Saturday 23 November 2019

Bare Minimums

I've had a go at professionalism a number of times on Dusty World.  You might even call it a recurring theme.  Here I go again...


"Wha'dyou care?  You get paid whether we learn anything or not."


In one simple sentence a kid in my son's grade 10 applied math class might have just summed up everything that's wrong with Ontario and much of the Western world these days.  For the vast majority of people work is hourly wage labour, even when they're salaried.  They aim to do the bare minimum - as little as possible - and only what they're explicitly told to do in order to make as much money as they possibly can.  It's only in a world predominantly driven by this kind of thinking that a failed businessman can convince people to let him run a province like a business.

The conversations that kid hears around his home must be brutal and simplistic; take all that you can and give as little back as possible.  Capit
alism likes to play the Darwin card where it describes itself as the engine of competition that develops excellence by rewarding strength and destroying the weak.  You're poor because you're lazy or stupid.  You're rich because you're driven and smart, but that isn't the way of things...



Teaching is a profoundly challenging profession that demands
a lot from you because you're dealing with complex people.
If you don't like people, you'll struggle to do the job.
Where does professionalism stand in all of this?  When I told people about that comment at the recent ECOO Conference, the teachers there rolled their eyes.  There may be a tiny percentage of teachers who mail it in, but I can only think of one or two in my school, the rest consistently go above and beyond in order to try and reach their students in as many ways as possible.  Teaching is the kind of job that you make too difficult for yourself if you're not dedicated to doing it as well as you can.  The most miserable teachers I know are the ones with that minimalist approach who aren't very good at it as a result.

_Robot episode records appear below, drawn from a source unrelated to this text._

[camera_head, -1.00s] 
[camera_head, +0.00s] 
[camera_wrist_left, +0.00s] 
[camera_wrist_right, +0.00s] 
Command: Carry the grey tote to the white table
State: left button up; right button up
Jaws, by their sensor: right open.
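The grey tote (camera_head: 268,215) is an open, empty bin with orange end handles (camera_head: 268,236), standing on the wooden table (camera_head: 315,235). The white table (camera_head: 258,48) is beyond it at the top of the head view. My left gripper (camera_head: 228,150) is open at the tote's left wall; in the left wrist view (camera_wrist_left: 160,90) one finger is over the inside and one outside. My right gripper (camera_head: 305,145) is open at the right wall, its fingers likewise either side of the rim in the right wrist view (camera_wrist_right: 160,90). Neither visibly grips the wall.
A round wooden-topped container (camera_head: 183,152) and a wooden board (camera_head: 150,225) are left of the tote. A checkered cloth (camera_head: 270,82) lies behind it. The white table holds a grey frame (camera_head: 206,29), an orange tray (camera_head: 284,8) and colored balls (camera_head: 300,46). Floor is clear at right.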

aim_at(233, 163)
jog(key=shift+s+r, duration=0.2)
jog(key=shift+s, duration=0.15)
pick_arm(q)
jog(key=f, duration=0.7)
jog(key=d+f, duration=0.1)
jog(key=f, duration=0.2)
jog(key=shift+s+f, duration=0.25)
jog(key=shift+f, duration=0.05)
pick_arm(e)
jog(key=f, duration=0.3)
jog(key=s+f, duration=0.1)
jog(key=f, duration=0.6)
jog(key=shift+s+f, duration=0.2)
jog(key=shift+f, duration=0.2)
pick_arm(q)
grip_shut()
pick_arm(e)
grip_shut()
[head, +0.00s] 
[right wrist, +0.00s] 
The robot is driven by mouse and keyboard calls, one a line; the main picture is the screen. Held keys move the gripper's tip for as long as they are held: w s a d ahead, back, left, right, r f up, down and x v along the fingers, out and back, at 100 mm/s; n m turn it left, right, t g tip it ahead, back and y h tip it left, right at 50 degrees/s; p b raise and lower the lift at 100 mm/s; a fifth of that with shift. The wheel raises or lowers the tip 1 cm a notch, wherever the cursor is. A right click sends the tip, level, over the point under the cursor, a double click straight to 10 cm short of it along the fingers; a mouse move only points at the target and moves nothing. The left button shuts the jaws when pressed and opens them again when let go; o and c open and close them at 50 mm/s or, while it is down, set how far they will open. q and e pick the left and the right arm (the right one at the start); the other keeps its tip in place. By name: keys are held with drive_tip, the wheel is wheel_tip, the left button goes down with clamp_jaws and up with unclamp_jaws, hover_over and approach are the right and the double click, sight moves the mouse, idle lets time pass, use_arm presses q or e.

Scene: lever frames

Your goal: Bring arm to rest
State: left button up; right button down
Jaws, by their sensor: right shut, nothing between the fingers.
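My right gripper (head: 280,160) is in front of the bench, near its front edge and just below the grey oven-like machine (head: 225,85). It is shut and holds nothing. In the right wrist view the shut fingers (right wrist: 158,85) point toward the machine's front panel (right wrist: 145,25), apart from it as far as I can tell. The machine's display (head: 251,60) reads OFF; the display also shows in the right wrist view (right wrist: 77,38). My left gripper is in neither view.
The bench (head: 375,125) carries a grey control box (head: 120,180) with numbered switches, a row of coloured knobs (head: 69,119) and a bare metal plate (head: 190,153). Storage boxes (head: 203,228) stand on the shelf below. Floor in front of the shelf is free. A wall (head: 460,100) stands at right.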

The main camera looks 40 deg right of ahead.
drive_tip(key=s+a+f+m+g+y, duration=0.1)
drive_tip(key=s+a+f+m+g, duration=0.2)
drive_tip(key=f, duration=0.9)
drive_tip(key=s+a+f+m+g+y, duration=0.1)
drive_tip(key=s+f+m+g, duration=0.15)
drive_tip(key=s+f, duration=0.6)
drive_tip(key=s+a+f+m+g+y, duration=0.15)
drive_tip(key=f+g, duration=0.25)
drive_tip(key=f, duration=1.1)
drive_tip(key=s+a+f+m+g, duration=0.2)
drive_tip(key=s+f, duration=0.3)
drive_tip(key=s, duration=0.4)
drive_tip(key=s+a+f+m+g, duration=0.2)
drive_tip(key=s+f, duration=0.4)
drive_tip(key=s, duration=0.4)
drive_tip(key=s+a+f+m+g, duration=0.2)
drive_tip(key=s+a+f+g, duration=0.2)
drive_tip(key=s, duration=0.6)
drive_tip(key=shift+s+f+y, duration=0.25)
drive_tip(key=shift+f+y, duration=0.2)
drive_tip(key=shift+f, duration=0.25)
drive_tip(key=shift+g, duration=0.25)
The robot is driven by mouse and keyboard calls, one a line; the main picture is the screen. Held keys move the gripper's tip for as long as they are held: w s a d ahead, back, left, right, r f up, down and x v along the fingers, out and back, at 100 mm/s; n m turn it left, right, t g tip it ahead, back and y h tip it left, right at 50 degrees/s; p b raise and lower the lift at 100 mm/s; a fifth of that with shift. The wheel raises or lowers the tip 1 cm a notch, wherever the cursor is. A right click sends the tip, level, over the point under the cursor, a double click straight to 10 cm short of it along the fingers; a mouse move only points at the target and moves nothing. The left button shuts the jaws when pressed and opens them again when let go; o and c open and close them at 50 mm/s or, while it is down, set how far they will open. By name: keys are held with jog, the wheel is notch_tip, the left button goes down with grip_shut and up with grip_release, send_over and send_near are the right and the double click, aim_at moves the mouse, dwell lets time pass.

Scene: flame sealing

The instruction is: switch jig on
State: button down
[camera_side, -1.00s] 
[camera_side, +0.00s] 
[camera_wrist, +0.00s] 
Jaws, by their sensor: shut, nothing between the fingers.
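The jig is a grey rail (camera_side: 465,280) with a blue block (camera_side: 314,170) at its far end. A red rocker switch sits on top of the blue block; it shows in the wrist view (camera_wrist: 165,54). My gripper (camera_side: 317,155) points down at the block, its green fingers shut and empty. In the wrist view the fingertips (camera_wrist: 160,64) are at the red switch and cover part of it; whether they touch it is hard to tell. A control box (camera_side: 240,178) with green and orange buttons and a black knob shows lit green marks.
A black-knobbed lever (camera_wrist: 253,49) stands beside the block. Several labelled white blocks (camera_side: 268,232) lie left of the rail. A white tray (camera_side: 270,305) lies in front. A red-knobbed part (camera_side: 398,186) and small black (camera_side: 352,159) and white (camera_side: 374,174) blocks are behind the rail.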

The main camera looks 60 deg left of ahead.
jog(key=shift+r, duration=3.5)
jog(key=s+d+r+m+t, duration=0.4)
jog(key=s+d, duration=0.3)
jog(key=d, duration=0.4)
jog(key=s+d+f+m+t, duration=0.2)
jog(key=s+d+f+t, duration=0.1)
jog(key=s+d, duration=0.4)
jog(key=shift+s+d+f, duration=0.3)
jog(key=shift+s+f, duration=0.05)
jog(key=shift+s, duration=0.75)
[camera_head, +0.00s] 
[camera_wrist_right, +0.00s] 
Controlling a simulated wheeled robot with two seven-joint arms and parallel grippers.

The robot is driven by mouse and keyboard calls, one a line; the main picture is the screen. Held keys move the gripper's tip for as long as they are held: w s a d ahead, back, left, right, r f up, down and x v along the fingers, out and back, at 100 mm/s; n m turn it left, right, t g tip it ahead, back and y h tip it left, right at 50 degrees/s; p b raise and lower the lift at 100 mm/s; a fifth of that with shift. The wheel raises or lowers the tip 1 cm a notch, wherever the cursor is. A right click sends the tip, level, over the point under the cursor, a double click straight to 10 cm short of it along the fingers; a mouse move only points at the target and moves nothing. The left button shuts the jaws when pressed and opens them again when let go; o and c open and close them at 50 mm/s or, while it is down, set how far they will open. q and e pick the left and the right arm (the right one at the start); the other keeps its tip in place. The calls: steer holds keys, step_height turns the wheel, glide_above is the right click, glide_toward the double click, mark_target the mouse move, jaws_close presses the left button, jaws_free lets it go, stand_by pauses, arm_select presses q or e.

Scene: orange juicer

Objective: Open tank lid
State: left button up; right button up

Learning isn't a linear production line where you can find economic efficiencies by grossly simplifying things.  It's a complex interaction between many people at once.  A good teacher is always going to be looking for ways to reach as many of their students as they can, partly because doing the job any other way makes it nearly impossible and partly because doing it well feels fantastic.  It's one of the reasons that class sizes really do matter; there is only so far you can stretch before you break when you're trying to differentiate and reach dozens of students at once.  Any profession has this level of complexity, but many of them are being managed by accountants with little or no understanding of that complexity.

A recent article by the Washington Post chases down much of the success enjoyed by certain education systems (our's included) in the world...

"We have learned a lot about why some education systems — such as Alberta, Ontario, Japan and Finland — perform better year after year than others in terms of quality and equity of student outcomes.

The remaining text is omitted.